Exercise details -
Reproduce, exactly and in full, only the lines below from the one containing "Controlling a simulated" through the one containing "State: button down".

Available data -
╭──

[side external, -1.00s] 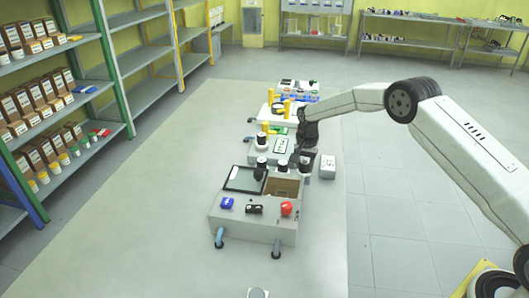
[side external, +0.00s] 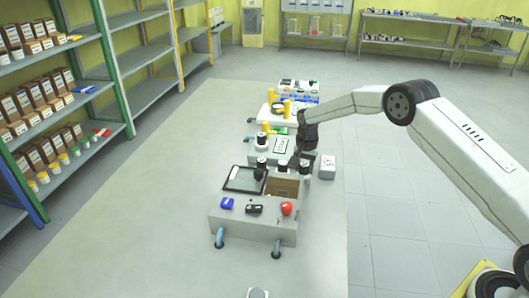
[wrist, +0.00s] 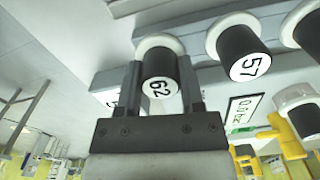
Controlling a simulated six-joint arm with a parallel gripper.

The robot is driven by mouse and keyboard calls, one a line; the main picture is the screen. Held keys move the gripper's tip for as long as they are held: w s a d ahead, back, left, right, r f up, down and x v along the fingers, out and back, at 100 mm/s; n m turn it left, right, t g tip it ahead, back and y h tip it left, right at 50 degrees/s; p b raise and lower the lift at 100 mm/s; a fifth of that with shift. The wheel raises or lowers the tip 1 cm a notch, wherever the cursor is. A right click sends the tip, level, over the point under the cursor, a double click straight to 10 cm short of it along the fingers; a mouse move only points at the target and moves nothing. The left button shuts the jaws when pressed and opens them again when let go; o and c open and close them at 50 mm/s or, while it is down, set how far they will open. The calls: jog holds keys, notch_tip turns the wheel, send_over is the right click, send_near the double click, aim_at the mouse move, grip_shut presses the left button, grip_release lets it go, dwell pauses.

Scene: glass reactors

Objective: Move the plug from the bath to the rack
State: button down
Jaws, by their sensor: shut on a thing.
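The plug is a black cylinder marked 62 with a white collar (wrist: 160,72), in the middle of the wrist view. My gripper (wrist: 160,62) is shut on it, one finger on each side. In the side view my gripper (side external: 298,158) is low over the row of black plugs, and hides part of it. A plug marked 57 (wrist: 240,52) stands just right of the held one, with another dark plug (wrist: 311,32) farther right. The grey unit with a display (side external: 283,146) lies behind the row. I cannot tell for certain which unit is the bath or the rack.
Yellow parts (wrist: 290,135) stand close by. Floor at right is clear.

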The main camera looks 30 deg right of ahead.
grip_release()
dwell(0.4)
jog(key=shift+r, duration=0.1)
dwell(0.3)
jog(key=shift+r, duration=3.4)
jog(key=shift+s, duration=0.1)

╰──

Result for this exercise -
Controlling a simulated six-joint arm with a parallel gripper.

The robot is driven by mouse and keyboard calls, one a line; the main picture is the screen. Held keys move the gripper's tip for as long as they are held: w s a d ahead, back, left, right, r f up, down and x v along the fingers, out and back, at 100 mm/s; n m turn it left, right, t g tip it ahead, back and y h tip it left, right at 50 degrees/s; p b raise and lower the lift at 100 mm/s; a fifth of that with shift. The wheel raises or lowers the tip 1 cm a notch, wherever the cursor is. A right click sends the tip, level, over the point under the cursor, a double click straight to 10 cm short of it along the fingers; a mouse move only points at the target and moves nothing. The left button shuts the jaws when pressed and opens them again when let go; o and c open and close them at 50 mm/s or, while it is down, set how far they will open. The calls: jog holds keys, notch_tip turns the wheel, send_over is the right click, send_near the double click, aim_at the mouse move, grip_shut presses the left button, grip_release lets it go, dwell pauses.

Scene: glass reactors

Objective: Move the plug from the bath to the rack
State: button down

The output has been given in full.